Hang-ah khawatir karena ia tidak bisa menghubungi Jae-ha. Ia tidak tahu apakah Jae-ha sudah merakit bom itu dan apakah ia sudah keluar dari sana bersama perwira Amerika.
Jae-ha berusaha merakit peledak di dalam pos komando secepat mungkin. Peluh membasahi wajahnya dan tangannya mulai gemetaran. Tinggal dua menit lagi.
Hang-ah teringat perkataan Jae-ha saat mereka berdua berada dalam gudang persediaan. Jae-ha yakin mereka bisa melakukannya. Hang-ah terlihat khawatir. Jae-ha memeluknya. Ia berkata Hang-ah harus meledakkan bomnya sebelum jam 8. Hang-ah harus melakukannya.
Jae-ha berkonsentrasi. Waktu terus berjalan. Tangannya semakin gemetar. Sewaktu-waktu Hang-ah bisa menekan tombolnya.
Hang-ah mengangkat ponselnya. Ia ingat Jae-ha berkata kerjasama tim adalah yang terpenting. Jika mereka tidak saling mempercayai maka mereka tidak akan bisa berhasil. Hang-ah ragu menekan tombol karena ia tidak tahu apakah Jae-ha sudah keluar dari pos atau belum.
Jae-ha telah selesai merakit bom dan menyeret perwira Amerika yang terluka untuk keluar dari pos komando. Hang-ah menggerakkan jarinya ke atas tombol.
“Dia akan mati. Rajamu. Pemimpin timmu. Tunanganmu. Lee Jae-ha akan mati,” pemimpin tim Amerika mengingatkan.
Hang-ah semakin ragu. Tapi ia ingat Jae-ha berkata mereka pasti menang, dan mereka pasti akan kembali lalu bertunangan. Jika Hang-ah percaya padanya, Hang-ah akan menekan tombol itu sebelum jam 8.
Mata Hang-ah berkaca-kaca. 45 detik lagi sebelum jam 8.
“Percayalah padaku dan aku akan percaya padamu. Berjanjilah padaku. Jika kau mencintaiku, tekan tombolnya,” kata Jae-ha waktu itu.
Jae-ha masih menyeret perwira Amerika keluar dari pos. Air mata mengalir di pipi Hang-ah.
“Aku…mencintai Komrad Lee Jae-ha,” gumamnya. Hang-ah menekan tombol. Pemimpin tim Amerika terkejut dan berbalik.
Pos Komando meledak seketika. Hang-ah berlari ke arah pos komando yang dilalap api dan berteriak-teriak histeris memanggil Jae-ha. Ia menangis dan hendak menerobos ke dalam tapi Dong-ha menghalanginya.

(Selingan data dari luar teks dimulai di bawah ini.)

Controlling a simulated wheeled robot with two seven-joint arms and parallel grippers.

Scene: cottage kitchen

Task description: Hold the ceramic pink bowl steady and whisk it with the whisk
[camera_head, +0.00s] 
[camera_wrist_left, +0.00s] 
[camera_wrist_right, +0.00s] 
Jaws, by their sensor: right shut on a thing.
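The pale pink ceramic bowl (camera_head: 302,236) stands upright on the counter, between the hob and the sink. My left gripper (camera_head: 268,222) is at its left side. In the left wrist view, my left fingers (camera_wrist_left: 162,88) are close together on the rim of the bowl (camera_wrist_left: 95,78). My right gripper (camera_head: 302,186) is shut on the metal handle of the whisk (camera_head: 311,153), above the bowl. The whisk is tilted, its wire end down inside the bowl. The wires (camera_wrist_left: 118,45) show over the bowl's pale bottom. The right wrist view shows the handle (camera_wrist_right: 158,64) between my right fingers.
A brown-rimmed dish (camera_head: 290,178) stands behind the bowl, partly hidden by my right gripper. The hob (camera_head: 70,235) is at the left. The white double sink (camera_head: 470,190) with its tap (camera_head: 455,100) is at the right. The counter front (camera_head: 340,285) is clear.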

“Ribut sekali,” terdengar suara Jae-ha. Hang-ah berbalik. Jae-ha dan perwira Amerika terkapar di tanah. Jae-ha duduk dengan wajah letih. Ia menoleh dan tersenyum pada Hang-ah.
“Mengapa kau menangis? Apa ada yang mati?” tanyanya.

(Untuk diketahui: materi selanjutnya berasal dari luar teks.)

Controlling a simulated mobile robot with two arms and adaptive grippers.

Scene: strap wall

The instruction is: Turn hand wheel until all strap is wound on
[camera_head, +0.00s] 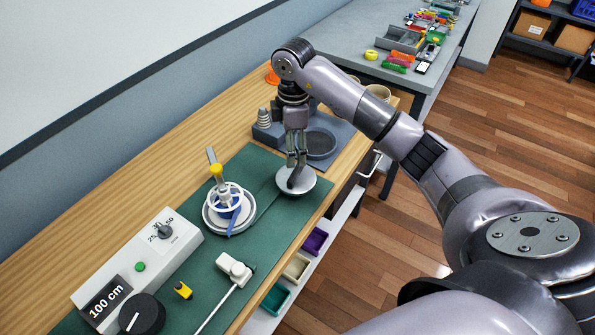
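A white hand wheel (225,198) stands on a round pale base on the green mat, with a yellow knob (216,170) at its far side. A blue piece (236,215), perhaps strap, shows through and below the wheel's rim. My right gripper (294,172) points down over a shallow pale round dish (304,188), to the right of the wheel and apart from it. Its dark fingertips are close to the dish; whether they touch it, hold something or are shut is too small to tell. My left gripper is out of view.
A white control box (150,262) reading "100 cm", with a dial and black knob, stands front left. A white block with a rod (234,268) and a small yellow piece (183,290) lie on the green mat (255,162). A grey tray (320,146) stands behind my gripper.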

Hang-ah berjalan menghampiri Jae-ha dan memeluknya. Ia menangis tersedu-sedu, mengira ia telah kehilangan Jae-ha. Jae-ha tersenyum.
“Kau ini benar-benar….apakah sampai akhir pun kau tidak mempercayaiku?” tanyanya. Ia memeluk Hang-ah erat-erat. Dong-ha tersenyum.

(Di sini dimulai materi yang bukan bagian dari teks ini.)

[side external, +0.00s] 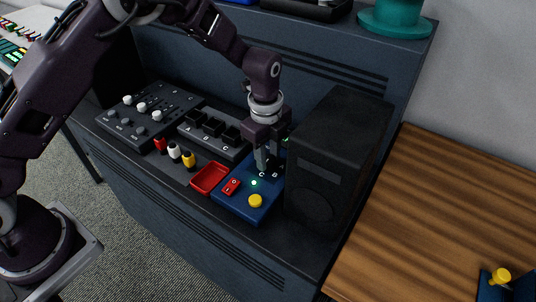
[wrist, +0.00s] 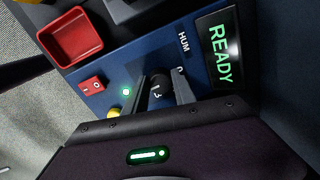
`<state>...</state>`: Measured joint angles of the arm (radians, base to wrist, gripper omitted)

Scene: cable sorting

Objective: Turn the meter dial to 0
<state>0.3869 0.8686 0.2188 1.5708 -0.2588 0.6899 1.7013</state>
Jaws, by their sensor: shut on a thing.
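The blue meter box (side external: 232,202) sits near the front edge of the dark console, left of a black speaker. In the wrist view its panel (wrist: 148,52) shows a lit screen reading READY (wrist: 222,54), the label HUM, a green light (wrist: 126,91) and a red rocker switch (wrist: 91,86). The black dial (wrist: 160,90) is between the fingers of my gripper (wrist: 162,92). My gripper (side external: 267,165) reaches down from above and is shut on the dial. The fingers hide much of the dial and its markings, so I cannot tell where it points.
The black speaker (side external: 338,155) stands close on the right of my gripper. A red tray (side external: 209,178) and red, white and yellow plugs (side external: 174,152) lie to the left. A yellow button (side external: 255,201) is on the meter's front.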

Ibunda Raja dan Jae-shin menerima kabar peledakan itu dari Sekretaris Eun. Sekretaris Eun berkata hal itu tidak menyalahi aturan, tapi ada pihak yang menentang karena dianggap tidak sesuai dengan itikad baik penyelenggaraan WOC. Sekarang hasilnya masih didiskusikan. Ibunda Raja berkata ia hanya ingin mereka semua kembali dengan selamat.
Ia bertanya pada Sekretaris Eun mengenai Klub M. Sekretaris Eun berkata ia telah menyelesaikan semuanya. Ibunda Raja berterima kasih, tapi Jae-shin bertanya apakah itu artinya mereka melepas orang itu. Ia kesal mengapa mereka harus meminta maaf pada orang-orang itu padahal jelas-jelas sebenarnya mereka yang bertanggung jawab atas semua tragedi yang menimpa keluarga kerajaan.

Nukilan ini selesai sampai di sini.